Maybe what we need, and what teachers should welcome, isn’t the data on the test scores and “value-added” rankings that some parents are demanding — or, at least, not that alone. What we need is for some tech entrepreneur to come up with a Yelp or an Angie’s List for public schools, because the amalgamated voice of the consumer is the most powerful kind of accountability in American life.

Skeptics will point out, I’m sure, that such a system doesn’t exist because the intelligence you’d gain isn’t actionable. That is, if the refrigerator you wanted to buy gets three stars out of five, you just buy another one. If the teacher your kid is likely to get has consistently low ratings, there’s nothing you can really do about it anyway except suffer through the school year. So why bother keeping track?
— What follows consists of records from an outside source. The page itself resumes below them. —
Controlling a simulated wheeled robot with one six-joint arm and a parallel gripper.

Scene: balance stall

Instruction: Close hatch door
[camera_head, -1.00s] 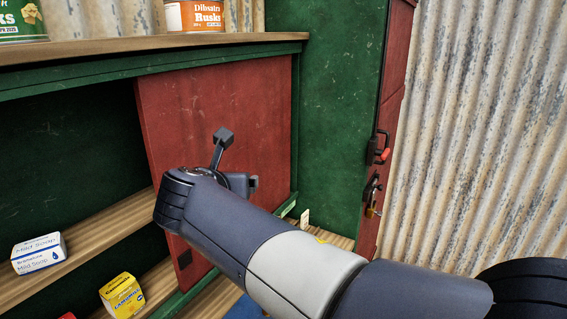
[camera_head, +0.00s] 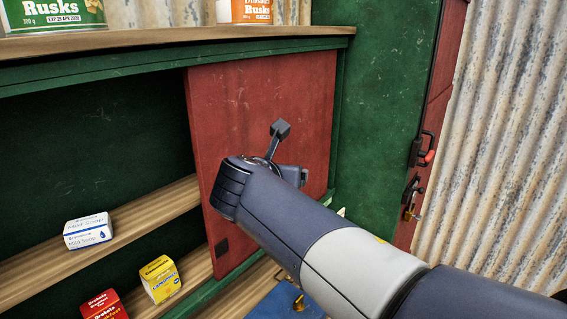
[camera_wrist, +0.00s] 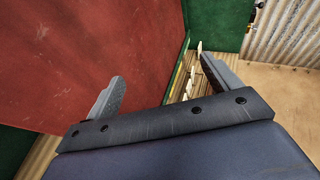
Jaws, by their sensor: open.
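The red hatch door (camera_head: 245,130) is a flat sliding panel. It covers the right part of the green cabinet opening, and the left part stands open to the shelves. A small dark recess (camera_head: 222,247) shows near its lower left corner. My gripper (camera_wrist: 160,85) is open and empty in the wrist view, with the red door (camera_wrist: 85,60) beyond the left finger. In the head view my arm stands in front of the door and hides part of it. I cannot tell whether a finger touches the door.
A white soap box (camera_head: 88,231) stands on the inner shelf. A yellow box (camera_head: 160,279) and a red box (camera_head: 104,306) are lower down. Tins (camera_head: 55,14) stand on the wooden top shelf. A red side door (camera_head: 437,120) with latch and padlock is at the right.

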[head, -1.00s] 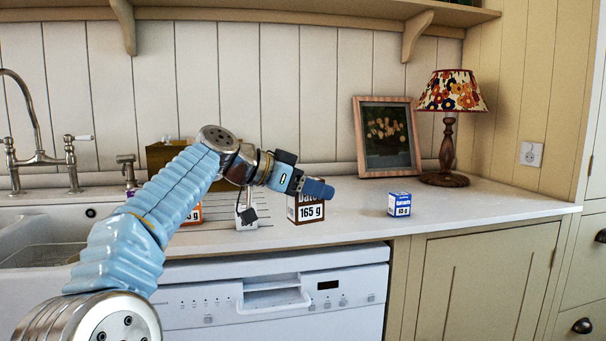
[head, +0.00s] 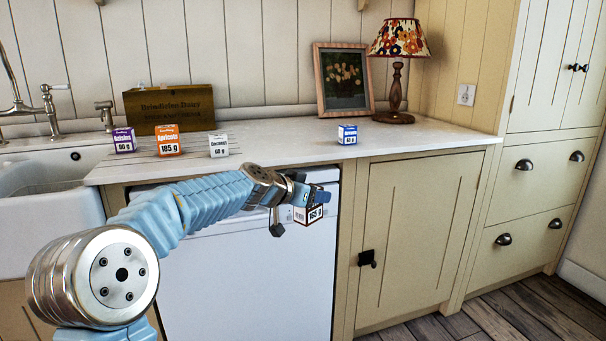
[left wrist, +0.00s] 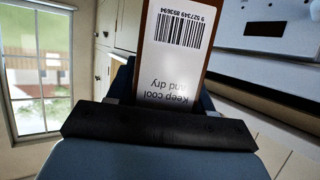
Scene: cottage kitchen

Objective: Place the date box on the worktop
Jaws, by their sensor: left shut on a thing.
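The date box, a brown and white carton marked 165 g (head: 309,215), is in my left gripper (head: 318,197). My left gripper is shut on it and holds it in front of the dishwasher, below the level of the worktop (head: 290,150). In the left wrist view the date box (left wrist: 172,55) shows its barcode and "Keep cool and dry" side between the fingers. The gripper covers the upper part of the box in the head view. My right gripper is not in view.
On the worktop stand a purple raisins box (head: 124,140), an orange apricots box (head: 167,140), a white coconut box (head: 219,146) and a blue box (head: 347,134). A wooden crate (head: 170,107), a picture frame (head: 343,80) and a lamp (head: 396,70) stand behind. The sink (head: 45,180) is at left.

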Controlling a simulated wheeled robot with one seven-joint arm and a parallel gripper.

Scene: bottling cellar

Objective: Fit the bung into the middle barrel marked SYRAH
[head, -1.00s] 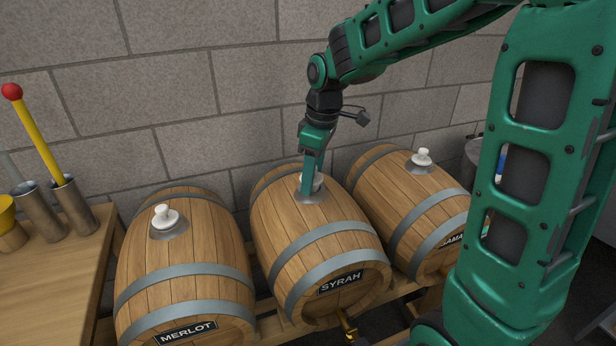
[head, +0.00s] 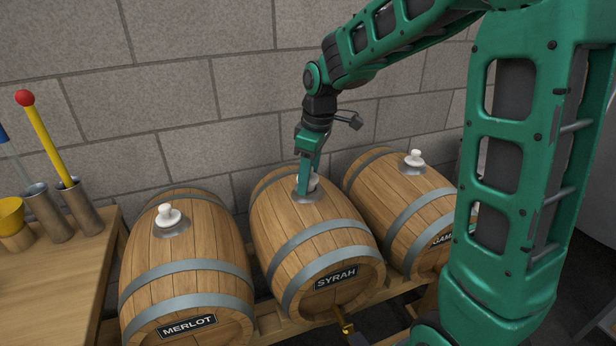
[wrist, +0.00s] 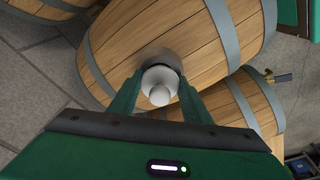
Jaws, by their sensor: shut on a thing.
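The middle barrel marked SYRAH (head: 300,228) lies on its side on a wooden rack, with a grey metal ring (head: 311,196) around its top opening. My gripper (head: 306,188) points down at that ring and is shut on the white bung (head: 315,181). In the wrist view the bung (wrist: 160,84) sits between the two green fingers, over the dark ring on the barrel (wrist: 200,42). The fingers and the bung itself hide the opening, so I cannot tell how deep the bung sits.
The MERLOT barrel (head: 180,270) at left and the right barrel (head: 400,200) each carry a white bung. A wooden table (head: 75,270) at far left holds metal cups (head: 80,208) with tools. A block wall (head: 210,90) stands close behind.

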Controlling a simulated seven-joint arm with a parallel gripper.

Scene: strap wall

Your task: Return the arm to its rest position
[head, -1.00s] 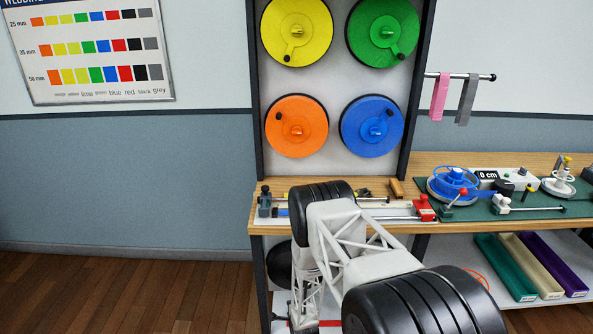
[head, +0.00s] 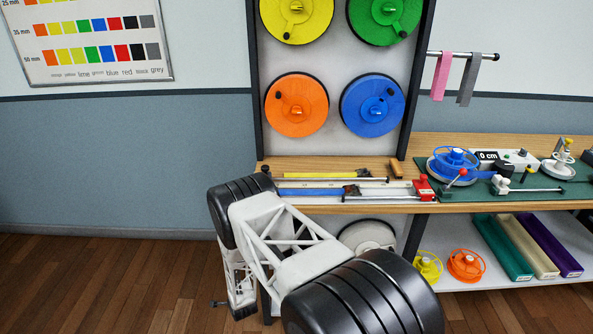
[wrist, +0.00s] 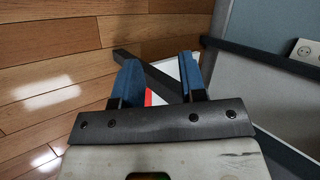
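My gripper (wrist: 159,66) shows in the wrist view with its two blue fingers apart and nothing clearly held between them. A dark bar and a white and red patch lie beyond the fingers, with wooden floor to the left. In the head view my arm hangs at the lower middle, in front of the bench's left end. Its far end points down near the floor, left of the bench, and the fingers are too small to make out surely there.
The bench (head: 290,164) holds a yellow strap (head: 322,175) and a blue strap (head: 308,191) near its left end. A red-ended fixture (head: 424,187) stands right of them. Orange (head: 283,119) and blue discs hang above. The floor (head: 90,285) at left is clear.
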But the same can be said of these metrics that the unions and their political allies are fighting so hard to conceal. The point of empowering parents isn’t to enable them to game the system. The point is to give the small minority of teachers who fall behind some useful feedback on what’s not working and some genuine incentive to fix it.

I suspect the unions won’t like this suggestion any more than they like value-added data or the idea of making it public. I suspect there are reflexive defenders of the status quo who will read this and brand it as just another form of teacher bashing, which is how they dismiss all talk of modernization.

They shouldn’t, though. Because the bottom line is that accountability and metrics are infiltrating public education whether you like it or not, and the best thing for teachers is to encourage more ways of evaluating their performances, not fewer. Letting consumers have their say, combined with whatever other useful metrics we can come up with, would be a whole lot more enlightening than just plugging in a bunch of scores without any context.

Shouldn’t we teach to the parents at least as much as we teach to the test?